Pyotr Kirilovich [a.k.a. Bezukhov, a.k.a. Pierre] marries Natasha, who dramatically attempted suicide at the end of Book Two after Tolstoy forced her to sit through a thirty page aside on his theory of unrecorded insignificant events of history. Out there in the real world, Napoleon Bonaparte declares war on Russia as the Tsar attempts to explain the novel's complicated subplots to him. The confused Corsican burns Moscow in revenge for have six weeks of his life wasted and returns to France to jack it all in.

At the end, the reader finishes and returns to his home to discover that his now fully grown children barely remember him from their babyhood, and that the courts have officially declared him to be legally dead.

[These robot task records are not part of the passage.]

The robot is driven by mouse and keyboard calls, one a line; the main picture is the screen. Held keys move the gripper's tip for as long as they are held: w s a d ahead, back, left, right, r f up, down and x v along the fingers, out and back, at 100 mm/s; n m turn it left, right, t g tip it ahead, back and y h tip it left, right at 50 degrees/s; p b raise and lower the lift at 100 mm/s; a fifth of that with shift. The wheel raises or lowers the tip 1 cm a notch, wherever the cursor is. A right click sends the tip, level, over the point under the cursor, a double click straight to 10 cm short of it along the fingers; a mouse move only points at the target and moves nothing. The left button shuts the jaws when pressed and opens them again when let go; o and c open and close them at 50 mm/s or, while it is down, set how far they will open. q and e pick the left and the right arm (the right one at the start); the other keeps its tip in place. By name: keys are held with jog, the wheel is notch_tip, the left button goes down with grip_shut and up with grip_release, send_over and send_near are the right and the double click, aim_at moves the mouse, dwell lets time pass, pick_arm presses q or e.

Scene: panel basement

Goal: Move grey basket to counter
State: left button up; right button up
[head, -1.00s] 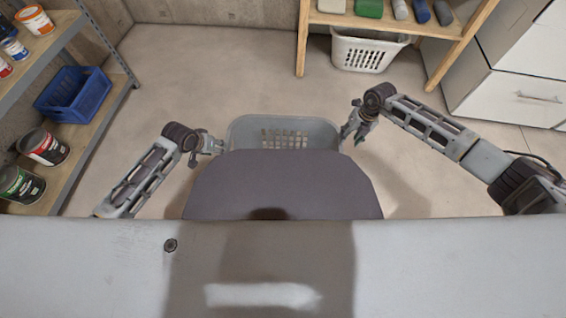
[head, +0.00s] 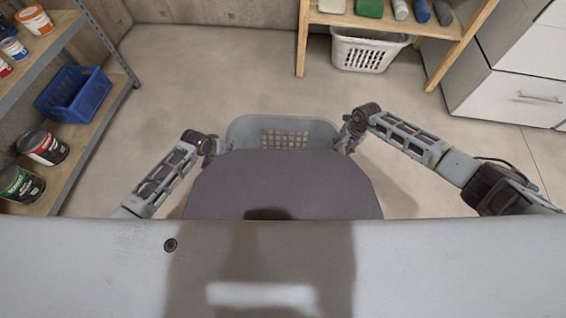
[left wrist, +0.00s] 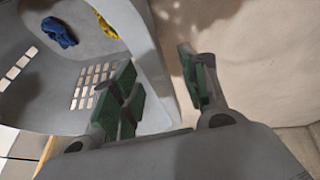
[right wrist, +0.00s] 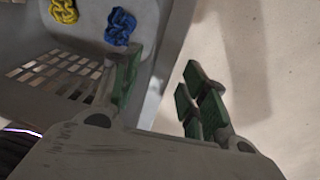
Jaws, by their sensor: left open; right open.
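The grey basket (head: 283,124) is low in front of me in the head view, its near part hidden behind my own body. A blue crumpled item (left wrist: 60,32) and a yellow one (left wrist: 106,27) lie inside it. My left gripper (head: 212,149) is at the basket's left side. In the left wrist view its open fingers (left wrist: 165,90) stand either side of the basket's rim. My right gripper (head: 346,141) is at the right side. In the right wrist view its open fingers (right wrist: 160,90) also straddle the rim. No counter can be made out for certain.
A shelf on the left holds a blue crate (head: 74,92) and paint cans (head: 42,147). A white basket (head: 368,48) sits under a wooden shelf (head: 385,22) at the back. White drawers (head: 520,90) stand at the right. The floor (head: 220,70) beyond the grey basket is clear.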

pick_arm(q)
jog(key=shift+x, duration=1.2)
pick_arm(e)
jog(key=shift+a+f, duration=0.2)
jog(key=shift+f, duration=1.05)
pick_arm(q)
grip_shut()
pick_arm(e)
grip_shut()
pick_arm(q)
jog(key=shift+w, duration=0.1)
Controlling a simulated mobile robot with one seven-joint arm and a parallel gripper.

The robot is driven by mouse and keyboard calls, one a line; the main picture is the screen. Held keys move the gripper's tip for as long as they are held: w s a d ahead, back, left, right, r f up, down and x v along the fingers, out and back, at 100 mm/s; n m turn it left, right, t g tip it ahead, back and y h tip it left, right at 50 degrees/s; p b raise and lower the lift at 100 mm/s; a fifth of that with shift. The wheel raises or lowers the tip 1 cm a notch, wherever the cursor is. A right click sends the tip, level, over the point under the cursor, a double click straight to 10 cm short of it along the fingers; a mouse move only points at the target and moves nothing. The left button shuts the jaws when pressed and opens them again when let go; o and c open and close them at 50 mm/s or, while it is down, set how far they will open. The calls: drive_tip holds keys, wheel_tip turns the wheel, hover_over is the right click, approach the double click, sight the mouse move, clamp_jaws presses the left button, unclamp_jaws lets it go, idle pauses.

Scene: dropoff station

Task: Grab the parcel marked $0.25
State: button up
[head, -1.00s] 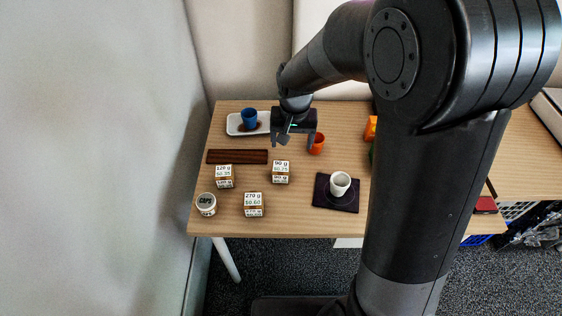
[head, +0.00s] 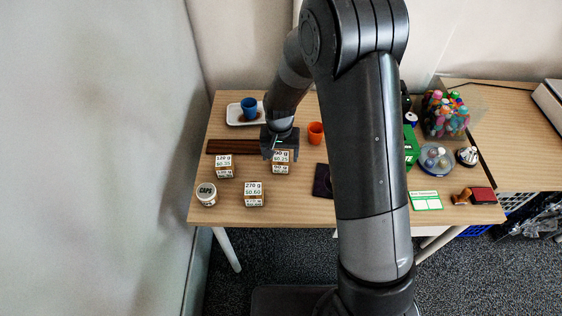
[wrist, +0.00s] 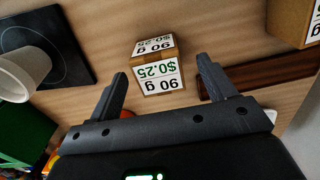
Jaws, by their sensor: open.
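The parcel marked $0.25 (head: 281,168) is a small brown box with white labels reading 90 g and $0.25. It stands on the table in the head view, its top partly covered by my gripper. It also shows in the wrist view (wrist: 157,72), upside down, ahead of and between the fingers. My gripper (head: 280,157) is open and empty, just above and behind the parcel. In the wrist view my gripper (wrist: 163,80) has its two fingers spread either side of the parcel's near face, and no contact is visible.
Near the parcel stand a $0.35-looking 120 g box (head: 224,167), a $0.60 270 g box (head: 254,194) and a CAPS jar (head: 207,194). A dark wooden strip (head: 228,147) lies behind. An orange cup (head: 315,133) and a white cup (wrist: 22,75) on a dark mat (wrist: 60,42) are beside it.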

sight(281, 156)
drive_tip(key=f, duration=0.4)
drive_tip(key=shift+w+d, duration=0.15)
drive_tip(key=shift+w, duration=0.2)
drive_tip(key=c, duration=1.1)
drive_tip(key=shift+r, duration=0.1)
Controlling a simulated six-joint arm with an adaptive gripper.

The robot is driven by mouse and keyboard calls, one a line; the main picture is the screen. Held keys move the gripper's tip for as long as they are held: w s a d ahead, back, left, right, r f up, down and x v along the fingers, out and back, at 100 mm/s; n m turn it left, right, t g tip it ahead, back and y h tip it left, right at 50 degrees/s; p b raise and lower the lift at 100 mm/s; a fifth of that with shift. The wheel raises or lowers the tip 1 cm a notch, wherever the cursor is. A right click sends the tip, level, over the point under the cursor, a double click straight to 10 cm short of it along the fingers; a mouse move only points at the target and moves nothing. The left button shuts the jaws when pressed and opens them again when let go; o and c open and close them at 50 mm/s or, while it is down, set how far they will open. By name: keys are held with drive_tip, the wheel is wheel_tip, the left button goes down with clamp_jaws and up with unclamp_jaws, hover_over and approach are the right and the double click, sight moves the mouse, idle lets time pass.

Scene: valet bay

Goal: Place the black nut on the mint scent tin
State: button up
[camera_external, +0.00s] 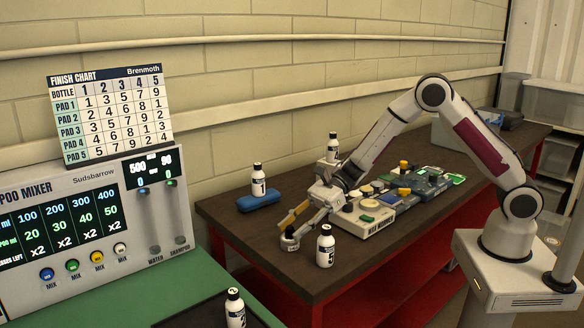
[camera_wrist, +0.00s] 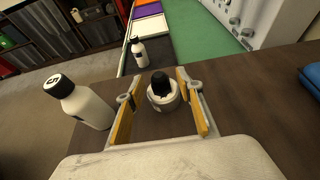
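My gripper (camera_external: 291,228) reaches down over the near left part of the dark table. In the wrist view its two yellow-padded fingers (camera_wrist: 160,104) are apart. A small whitish round container with a black top (camera_wrist: 162,88) stands between them, with a gap on each side. In the external view a small round container (camera_external: 290,242) shows just below the fingertips. I cannot make out a black nut or a mint scent tin for sure. A beige case (camera_external: 366,227) right of my gripper carries several small round and square pieces, too small to read.
A white bottle marked 5 (camera_external: 325,247) stands close beside my gripper and also in the wrist view (camera_wrist: 88,105). Bottle 1 (camera_external: 258,181) stands by a blue case (camera_external: 259,202). Another bottle (camera_external: 333,147) is behind my gripper. A shampoo mixer (camera_external: 85,232) is at left.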

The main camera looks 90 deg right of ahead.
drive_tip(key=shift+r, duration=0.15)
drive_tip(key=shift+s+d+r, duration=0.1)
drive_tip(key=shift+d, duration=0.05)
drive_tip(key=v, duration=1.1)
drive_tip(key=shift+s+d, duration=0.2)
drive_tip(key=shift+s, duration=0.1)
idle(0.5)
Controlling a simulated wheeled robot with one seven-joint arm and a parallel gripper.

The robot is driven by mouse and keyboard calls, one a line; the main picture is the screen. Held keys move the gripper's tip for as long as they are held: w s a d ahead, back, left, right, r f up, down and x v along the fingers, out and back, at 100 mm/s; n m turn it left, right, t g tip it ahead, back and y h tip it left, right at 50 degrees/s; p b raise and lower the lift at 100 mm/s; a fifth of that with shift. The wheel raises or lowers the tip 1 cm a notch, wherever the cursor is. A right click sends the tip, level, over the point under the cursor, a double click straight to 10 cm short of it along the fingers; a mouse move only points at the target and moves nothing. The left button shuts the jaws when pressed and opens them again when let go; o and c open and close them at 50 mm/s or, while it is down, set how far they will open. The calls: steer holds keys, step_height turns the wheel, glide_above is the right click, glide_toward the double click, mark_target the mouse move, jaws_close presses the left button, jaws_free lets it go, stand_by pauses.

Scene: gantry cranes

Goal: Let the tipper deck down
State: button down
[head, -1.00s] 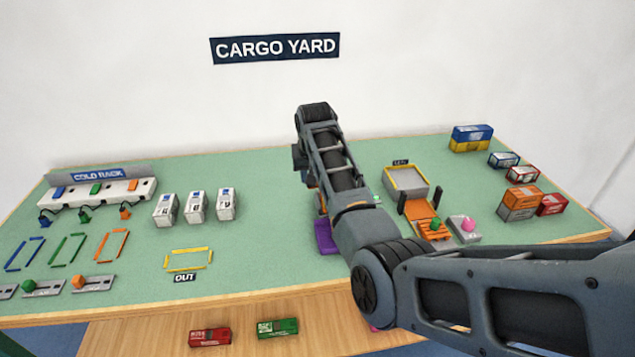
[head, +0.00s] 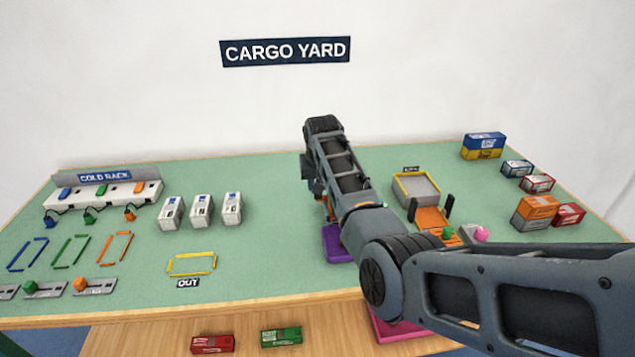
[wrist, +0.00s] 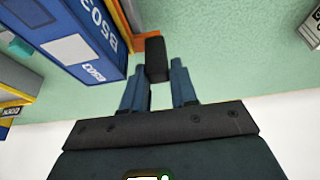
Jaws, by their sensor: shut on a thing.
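My gripper (wrist: 157,88) is shut on a dark upright block (wrist: 155,58), perhaps a handle, in the wrist view. A blue container (wrist: 85,40) lies close beside it at left, with an orange part (wrist: 145,32) behind the block. In the head view my arm hides the gripper and most of what it holds, beside a purple base (head: 337,243). An orange sloped deck (head: 430,220) with dark posts stands to the right, in front of a grey bin (head: 418,187). I cannot tell which of these orange parts is the tipper deck.
A green knob (head: 448,233) and a pink knob (head: 481,235) are by the orange deck. Stacked containers (head: 535,211) stand at right. White containers (head: 201,210) and the cold rack (head: 105,195) stand at left. The green table is clear at middle back.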

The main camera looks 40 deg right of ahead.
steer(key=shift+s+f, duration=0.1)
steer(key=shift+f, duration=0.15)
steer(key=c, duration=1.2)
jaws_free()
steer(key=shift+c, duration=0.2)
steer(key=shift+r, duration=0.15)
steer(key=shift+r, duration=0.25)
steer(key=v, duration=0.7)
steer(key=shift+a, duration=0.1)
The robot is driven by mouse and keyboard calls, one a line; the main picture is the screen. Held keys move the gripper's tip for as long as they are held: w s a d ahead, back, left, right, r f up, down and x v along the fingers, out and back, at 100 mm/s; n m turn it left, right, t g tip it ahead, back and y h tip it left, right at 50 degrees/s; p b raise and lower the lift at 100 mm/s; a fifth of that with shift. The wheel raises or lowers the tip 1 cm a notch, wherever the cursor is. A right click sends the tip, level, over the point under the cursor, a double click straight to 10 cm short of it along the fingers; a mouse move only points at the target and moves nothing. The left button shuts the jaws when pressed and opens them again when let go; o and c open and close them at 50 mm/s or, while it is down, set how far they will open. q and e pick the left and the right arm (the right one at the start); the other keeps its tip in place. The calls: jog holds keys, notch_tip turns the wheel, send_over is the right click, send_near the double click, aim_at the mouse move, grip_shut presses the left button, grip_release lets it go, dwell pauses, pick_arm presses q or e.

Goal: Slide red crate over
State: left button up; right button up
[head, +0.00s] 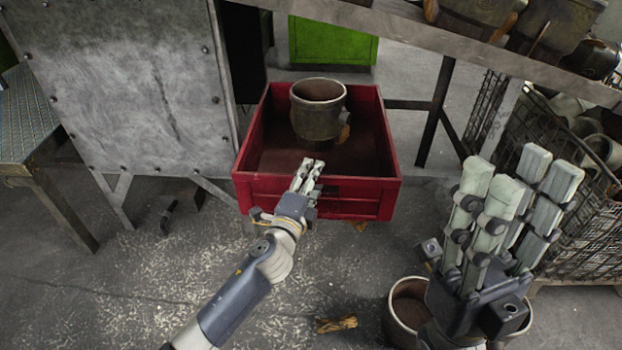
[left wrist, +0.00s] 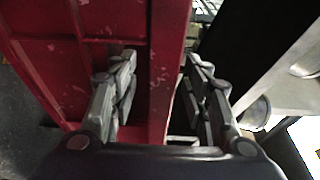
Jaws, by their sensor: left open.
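In the left wrist view, the open fingers (left wrist: 160,68) stand on either side of a strip of the crate's red wall (left wrist: 60,75); contact cannot be made out. My right gripper (head: 520,185) is raised at the lower right, away from the crate, with its fingers apart and empty.
A grey metal panel (head: 130,90) stands close to the crate's left. A bench (head: 450,40) with metal parts crosses above. A wire basket (head: 590,225) is on the right. A pot (head: 398,305) and a crumpled brown scrap (head: 337,324) lie near me; floor left of my arm is mostly clear.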

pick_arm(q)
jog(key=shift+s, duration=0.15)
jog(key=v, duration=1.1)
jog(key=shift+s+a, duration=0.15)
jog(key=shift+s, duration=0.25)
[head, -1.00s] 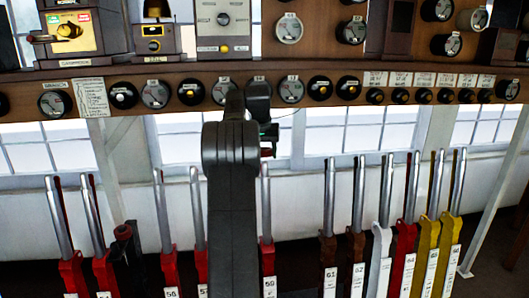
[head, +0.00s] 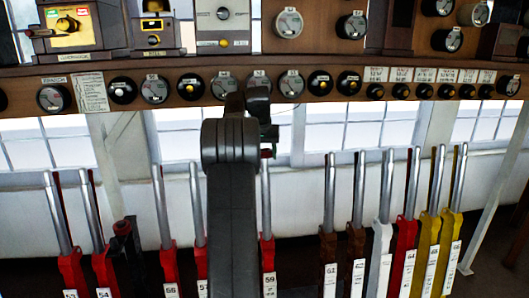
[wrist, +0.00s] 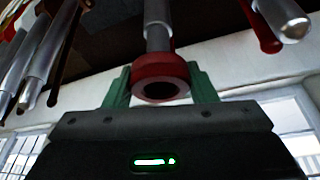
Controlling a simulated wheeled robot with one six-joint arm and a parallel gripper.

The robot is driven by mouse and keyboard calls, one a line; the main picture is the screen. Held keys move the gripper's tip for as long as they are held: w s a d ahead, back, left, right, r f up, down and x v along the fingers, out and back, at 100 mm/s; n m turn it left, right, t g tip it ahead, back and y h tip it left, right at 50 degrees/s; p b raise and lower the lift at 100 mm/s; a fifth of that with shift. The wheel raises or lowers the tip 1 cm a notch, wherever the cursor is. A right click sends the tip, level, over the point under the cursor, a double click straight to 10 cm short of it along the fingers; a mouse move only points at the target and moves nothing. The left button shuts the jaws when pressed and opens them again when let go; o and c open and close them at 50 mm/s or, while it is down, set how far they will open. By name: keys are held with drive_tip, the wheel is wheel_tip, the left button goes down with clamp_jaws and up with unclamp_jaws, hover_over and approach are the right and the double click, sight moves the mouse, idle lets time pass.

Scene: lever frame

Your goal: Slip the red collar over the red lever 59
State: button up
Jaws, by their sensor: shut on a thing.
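The red collar (wrist: 160,68) is a short ring between the green fingers of my gripper (wrist: 159,82), which is shut on it. Its dark hole faces the wrist camera. In the head view my gripper (head: 268,136) is mostly hidden behind my arm, and a sliver of the collar (head: 267,153) shows below it. Lever 59 (head: 266,205), a silver rod on a red base, stands upright directly under the collar. In the wrist view its rod (wrist: 157,20) lines up behind the collar. I cannot tell whether its tip is inside the ring.
Red levers (head: 197,205) stand to the left and a brown lever (head: 329,200) to the right, with a gap on each side of lever 59. A wooden shelf with gauges (head: 291,84) runs above, close to my gripper. Windows and a white wall lie behind.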

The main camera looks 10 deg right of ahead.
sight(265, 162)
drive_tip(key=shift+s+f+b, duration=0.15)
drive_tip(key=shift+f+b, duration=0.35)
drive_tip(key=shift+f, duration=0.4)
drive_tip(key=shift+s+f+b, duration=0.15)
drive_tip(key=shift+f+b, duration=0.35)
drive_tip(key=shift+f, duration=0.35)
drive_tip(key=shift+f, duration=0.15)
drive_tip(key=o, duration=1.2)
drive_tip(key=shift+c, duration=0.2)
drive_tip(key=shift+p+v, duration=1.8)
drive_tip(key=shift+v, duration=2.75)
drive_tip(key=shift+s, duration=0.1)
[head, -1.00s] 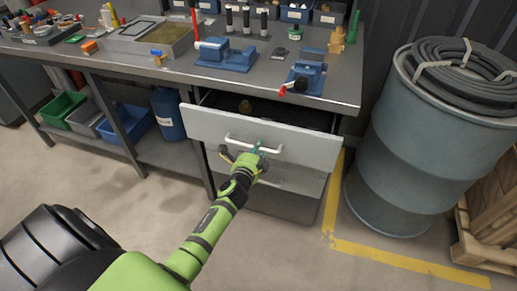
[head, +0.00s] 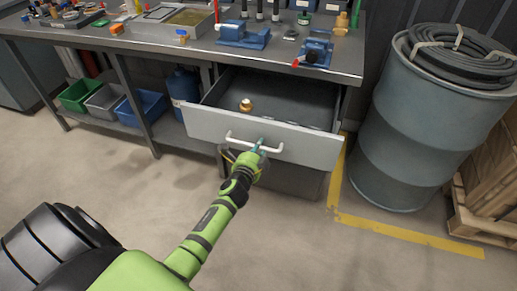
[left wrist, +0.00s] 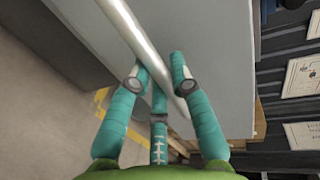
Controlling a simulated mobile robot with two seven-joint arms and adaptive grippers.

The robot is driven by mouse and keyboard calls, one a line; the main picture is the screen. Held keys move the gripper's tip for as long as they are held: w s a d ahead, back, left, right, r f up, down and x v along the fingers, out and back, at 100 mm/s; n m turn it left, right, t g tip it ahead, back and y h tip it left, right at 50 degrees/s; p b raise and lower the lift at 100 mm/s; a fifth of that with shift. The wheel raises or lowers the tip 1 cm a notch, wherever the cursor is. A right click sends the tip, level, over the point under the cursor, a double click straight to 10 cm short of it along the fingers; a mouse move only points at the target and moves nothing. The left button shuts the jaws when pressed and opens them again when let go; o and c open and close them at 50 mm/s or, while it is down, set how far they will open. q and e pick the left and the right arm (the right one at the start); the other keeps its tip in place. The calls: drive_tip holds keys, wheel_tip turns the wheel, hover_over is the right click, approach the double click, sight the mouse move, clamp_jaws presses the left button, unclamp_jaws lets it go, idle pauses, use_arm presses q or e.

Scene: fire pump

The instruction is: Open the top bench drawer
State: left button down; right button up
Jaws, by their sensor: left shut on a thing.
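The top bench drawer (head: 210,127) stands well out from under the bench top, and its inside shows. A round brass-coloured fitting (head: 246,104) lies in it. The white bar handle (head: 254,146) runs across the drawer front. My left gripper (head: 259,148) is at the handle's right half, shut on it. In the left wrist view my teal fingers (left wrist: 160,85) close around the handle (left wrist: 138,38) against the pale drawer front (left wrist: 215,45). My right gripper is not in view.
The steel bench (head: 180,53) carries blue vises (head: 243,36) and other tools. A large grey-blue drum (head: 420,140) with coiled hose stands close on the right. Colored bins (head: 104,102) sit on the lower shelf. The floor before the drawer is clear apart from my arm.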

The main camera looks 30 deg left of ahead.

Film Versions[edit | edit source]

Following a deal with Paramount that promised “a faithful adaptation of this well loved literary masterpiece", the novel was released in cinemas as Rambo IV. The film was well received by reviewers, although fans have criticised Tolstoy for not remaining faithful to the motion picture.

Russian Film Versions[edit | edit source]

The Soviet Union filmed War and Peace in the 1960s. Their four day film version is regarded as the 'definitive version' if you want to see every comma, cough and gallumping serf in it. Woody Allen tried to get the rights for this, to be relocated to Manhattan and reshot as a monologue with montages and long silent reflections. It was later reworked as Annie Hall.

Sequel[edit | edit source]

After the success of War and Peace, Tolstoy was persuaded to write a sequel entitled Anna Kournikova . This brief novella of 864 pages sees the eponymous American tennis star heroine battle against the fictitious communist threat of Vladimir Putin. It was filmed as Rambo III and Rocky IV.